OBJECTIVE →
Your task is to copy a single run of lines that starts at the line with "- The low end" and stops at the line with "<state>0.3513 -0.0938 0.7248", keeping both ends. Copy nothing else.

Manipulation episode records:
────────────────────
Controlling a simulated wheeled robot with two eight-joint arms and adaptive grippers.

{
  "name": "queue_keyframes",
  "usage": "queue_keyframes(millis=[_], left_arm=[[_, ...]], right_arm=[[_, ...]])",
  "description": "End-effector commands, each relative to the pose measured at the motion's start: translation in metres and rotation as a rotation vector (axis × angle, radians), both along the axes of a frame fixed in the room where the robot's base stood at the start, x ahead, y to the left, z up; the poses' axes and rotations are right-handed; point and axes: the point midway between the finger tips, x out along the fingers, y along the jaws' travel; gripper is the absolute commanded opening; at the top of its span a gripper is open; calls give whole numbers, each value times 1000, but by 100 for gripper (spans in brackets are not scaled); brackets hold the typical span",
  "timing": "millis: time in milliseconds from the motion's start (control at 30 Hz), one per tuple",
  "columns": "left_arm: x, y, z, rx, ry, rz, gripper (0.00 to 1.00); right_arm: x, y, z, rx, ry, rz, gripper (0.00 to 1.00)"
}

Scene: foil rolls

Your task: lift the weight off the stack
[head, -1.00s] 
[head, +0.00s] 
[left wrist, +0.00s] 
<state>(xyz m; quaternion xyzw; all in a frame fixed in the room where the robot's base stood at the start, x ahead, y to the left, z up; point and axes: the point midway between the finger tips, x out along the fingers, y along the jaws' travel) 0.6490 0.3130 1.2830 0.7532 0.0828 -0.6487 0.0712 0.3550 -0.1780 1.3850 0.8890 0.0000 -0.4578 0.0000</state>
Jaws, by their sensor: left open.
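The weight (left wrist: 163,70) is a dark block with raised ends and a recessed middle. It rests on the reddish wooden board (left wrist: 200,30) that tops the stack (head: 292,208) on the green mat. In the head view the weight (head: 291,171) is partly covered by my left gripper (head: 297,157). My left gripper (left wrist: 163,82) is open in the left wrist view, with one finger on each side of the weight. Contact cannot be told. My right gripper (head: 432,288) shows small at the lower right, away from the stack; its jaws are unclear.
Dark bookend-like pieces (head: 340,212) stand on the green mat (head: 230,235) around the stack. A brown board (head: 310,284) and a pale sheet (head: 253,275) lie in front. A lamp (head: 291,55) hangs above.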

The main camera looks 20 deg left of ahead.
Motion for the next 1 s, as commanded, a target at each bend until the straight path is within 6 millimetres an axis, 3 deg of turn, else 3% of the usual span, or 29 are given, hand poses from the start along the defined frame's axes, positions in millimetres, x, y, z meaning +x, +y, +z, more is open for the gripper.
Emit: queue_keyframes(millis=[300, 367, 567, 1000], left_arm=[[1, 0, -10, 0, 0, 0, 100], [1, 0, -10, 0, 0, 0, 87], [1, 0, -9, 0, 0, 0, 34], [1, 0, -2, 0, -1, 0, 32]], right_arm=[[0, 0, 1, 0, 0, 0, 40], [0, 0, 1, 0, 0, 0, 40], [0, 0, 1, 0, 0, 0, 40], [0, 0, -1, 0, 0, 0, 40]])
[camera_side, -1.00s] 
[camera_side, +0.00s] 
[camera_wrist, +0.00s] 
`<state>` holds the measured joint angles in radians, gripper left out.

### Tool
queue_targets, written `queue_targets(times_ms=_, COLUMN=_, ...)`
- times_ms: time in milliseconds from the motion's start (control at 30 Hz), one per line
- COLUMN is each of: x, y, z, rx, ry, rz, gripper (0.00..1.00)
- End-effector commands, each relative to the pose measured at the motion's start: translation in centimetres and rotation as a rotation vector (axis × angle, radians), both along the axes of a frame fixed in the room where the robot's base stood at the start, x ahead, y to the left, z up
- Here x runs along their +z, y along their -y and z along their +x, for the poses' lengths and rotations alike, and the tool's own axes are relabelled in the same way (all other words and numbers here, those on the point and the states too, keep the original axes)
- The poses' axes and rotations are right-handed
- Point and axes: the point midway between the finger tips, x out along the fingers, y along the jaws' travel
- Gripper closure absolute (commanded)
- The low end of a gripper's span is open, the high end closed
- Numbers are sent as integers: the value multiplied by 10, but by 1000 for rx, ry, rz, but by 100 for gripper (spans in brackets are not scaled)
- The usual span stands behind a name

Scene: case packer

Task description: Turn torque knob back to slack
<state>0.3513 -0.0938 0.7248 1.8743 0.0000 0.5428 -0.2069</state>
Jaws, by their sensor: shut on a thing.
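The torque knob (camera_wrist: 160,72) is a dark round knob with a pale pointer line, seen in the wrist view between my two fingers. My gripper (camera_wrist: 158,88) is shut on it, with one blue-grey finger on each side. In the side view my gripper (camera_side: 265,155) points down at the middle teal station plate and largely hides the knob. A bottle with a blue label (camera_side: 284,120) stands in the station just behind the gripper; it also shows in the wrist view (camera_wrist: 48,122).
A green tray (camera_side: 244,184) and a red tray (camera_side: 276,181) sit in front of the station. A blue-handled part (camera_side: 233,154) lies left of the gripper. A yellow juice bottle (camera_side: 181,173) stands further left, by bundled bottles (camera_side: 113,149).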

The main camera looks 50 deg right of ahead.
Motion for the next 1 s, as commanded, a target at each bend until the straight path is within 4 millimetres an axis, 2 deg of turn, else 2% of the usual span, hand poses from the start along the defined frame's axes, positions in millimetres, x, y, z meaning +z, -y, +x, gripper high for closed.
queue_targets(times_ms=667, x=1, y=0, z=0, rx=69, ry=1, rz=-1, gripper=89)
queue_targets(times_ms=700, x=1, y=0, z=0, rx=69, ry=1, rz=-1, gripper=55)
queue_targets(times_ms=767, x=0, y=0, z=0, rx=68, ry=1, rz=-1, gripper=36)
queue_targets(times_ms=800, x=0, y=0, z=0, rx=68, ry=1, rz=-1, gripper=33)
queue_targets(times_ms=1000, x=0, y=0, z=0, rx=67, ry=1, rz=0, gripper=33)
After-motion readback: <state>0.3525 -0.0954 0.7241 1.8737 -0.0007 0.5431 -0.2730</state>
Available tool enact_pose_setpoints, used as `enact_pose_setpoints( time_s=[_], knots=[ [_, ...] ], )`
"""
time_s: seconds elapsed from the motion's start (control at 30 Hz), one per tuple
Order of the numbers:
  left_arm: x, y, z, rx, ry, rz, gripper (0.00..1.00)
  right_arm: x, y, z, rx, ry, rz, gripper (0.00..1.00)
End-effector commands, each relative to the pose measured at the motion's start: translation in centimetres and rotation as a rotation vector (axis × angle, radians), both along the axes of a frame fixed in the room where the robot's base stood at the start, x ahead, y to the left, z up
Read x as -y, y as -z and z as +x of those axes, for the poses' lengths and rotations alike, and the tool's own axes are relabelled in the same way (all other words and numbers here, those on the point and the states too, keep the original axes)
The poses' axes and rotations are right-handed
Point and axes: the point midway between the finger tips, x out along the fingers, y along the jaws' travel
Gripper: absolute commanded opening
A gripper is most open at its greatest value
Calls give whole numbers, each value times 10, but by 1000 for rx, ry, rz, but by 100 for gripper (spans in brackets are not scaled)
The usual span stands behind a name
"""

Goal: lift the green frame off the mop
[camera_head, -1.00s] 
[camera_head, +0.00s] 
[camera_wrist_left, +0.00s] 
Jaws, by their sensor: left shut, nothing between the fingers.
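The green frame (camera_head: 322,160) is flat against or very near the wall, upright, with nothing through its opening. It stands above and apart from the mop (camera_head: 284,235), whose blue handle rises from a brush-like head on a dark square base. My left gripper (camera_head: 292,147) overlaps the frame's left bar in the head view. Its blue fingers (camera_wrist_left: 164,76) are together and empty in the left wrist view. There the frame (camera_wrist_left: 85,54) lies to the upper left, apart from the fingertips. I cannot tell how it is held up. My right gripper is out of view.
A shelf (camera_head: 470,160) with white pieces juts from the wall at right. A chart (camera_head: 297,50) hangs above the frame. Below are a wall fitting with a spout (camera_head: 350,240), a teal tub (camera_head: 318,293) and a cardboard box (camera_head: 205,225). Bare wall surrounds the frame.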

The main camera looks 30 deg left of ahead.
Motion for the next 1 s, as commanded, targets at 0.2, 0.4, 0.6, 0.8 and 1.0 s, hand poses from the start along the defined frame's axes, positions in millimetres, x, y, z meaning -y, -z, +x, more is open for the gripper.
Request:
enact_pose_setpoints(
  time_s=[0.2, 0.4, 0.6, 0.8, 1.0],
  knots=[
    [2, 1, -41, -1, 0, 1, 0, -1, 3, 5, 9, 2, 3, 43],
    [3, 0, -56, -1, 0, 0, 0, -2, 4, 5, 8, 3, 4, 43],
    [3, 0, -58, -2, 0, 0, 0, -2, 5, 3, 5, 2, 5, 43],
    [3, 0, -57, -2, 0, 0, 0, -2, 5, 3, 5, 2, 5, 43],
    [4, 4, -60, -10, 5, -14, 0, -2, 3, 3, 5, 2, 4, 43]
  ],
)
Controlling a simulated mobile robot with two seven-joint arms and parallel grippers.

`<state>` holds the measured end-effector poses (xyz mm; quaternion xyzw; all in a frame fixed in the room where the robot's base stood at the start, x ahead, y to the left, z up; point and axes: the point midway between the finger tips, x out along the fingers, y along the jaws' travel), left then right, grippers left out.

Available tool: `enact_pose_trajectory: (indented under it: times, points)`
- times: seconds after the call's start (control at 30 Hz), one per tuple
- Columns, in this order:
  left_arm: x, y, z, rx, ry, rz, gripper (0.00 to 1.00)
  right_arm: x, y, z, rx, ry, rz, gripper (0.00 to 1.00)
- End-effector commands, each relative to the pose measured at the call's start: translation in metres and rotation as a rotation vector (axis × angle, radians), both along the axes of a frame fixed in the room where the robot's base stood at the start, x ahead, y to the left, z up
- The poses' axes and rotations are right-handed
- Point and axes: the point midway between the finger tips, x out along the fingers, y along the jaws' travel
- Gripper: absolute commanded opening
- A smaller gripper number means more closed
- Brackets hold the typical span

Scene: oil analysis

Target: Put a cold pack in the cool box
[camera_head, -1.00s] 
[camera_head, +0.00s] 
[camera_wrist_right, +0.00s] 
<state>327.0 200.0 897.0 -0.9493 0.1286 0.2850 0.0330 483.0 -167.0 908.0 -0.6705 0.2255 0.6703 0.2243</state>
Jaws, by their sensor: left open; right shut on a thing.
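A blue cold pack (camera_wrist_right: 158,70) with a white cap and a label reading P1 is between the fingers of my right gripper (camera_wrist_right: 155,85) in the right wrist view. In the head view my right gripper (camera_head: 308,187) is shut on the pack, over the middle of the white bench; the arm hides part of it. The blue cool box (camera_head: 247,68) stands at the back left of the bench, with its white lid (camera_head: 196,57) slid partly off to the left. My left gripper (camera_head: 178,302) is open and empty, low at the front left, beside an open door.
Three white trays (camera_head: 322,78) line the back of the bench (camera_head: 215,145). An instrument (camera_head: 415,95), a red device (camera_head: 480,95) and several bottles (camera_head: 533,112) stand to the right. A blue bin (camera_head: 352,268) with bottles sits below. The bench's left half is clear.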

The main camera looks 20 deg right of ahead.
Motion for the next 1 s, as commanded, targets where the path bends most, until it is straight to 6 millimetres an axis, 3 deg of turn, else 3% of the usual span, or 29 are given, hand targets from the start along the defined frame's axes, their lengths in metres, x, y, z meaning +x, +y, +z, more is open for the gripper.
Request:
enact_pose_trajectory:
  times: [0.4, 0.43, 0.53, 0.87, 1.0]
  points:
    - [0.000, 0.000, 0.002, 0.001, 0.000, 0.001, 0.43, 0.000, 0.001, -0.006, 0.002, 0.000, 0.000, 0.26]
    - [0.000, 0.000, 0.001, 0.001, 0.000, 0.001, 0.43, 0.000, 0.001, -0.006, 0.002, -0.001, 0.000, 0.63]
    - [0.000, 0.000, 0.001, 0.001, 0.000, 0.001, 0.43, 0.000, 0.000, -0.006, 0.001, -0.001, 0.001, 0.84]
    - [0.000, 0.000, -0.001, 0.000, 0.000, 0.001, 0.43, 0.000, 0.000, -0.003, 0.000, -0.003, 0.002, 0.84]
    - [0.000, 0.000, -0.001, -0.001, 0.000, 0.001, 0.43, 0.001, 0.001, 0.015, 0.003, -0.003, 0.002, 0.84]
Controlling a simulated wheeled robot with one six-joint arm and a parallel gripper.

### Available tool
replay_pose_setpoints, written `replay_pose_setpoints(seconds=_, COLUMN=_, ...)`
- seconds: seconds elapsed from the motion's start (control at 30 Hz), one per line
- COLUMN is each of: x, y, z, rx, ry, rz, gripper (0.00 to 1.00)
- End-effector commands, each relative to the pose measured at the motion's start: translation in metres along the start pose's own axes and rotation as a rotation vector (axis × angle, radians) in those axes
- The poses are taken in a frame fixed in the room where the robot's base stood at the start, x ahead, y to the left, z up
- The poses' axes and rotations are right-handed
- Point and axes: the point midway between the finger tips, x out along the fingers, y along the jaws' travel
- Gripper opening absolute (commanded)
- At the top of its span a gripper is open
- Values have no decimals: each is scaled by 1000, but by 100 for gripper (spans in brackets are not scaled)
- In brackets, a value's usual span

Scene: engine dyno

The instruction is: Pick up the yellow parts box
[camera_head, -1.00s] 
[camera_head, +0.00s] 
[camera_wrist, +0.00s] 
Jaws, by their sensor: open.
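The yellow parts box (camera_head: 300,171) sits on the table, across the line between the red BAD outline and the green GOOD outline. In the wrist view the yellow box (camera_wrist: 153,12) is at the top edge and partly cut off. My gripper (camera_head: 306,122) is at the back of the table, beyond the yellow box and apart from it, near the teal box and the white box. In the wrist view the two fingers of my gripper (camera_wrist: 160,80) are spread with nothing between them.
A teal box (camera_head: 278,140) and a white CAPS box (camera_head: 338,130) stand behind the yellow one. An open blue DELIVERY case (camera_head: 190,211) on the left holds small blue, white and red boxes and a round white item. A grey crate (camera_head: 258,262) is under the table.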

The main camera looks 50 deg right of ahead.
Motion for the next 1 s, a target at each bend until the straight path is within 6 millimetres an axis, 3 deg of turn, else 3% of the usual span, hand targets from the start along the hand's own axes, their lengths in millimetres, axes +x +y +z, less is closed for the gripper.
────────────────────
RESULT →
- The low end of a gripper's span is open, the high end closed
- Numbers are sent as integers: the value multiplied by 10, but by 1000 for rx, ry, rz, but by 100 for gripper (spans in brackets are not scaled)
- The usual span stands behind a name

Scene: case packer

Task description: Turn torque knob back to slack
<state>0.3513 -0.0938 0.7248 1.8743 0.0000 0.5428 -0.2069</state>

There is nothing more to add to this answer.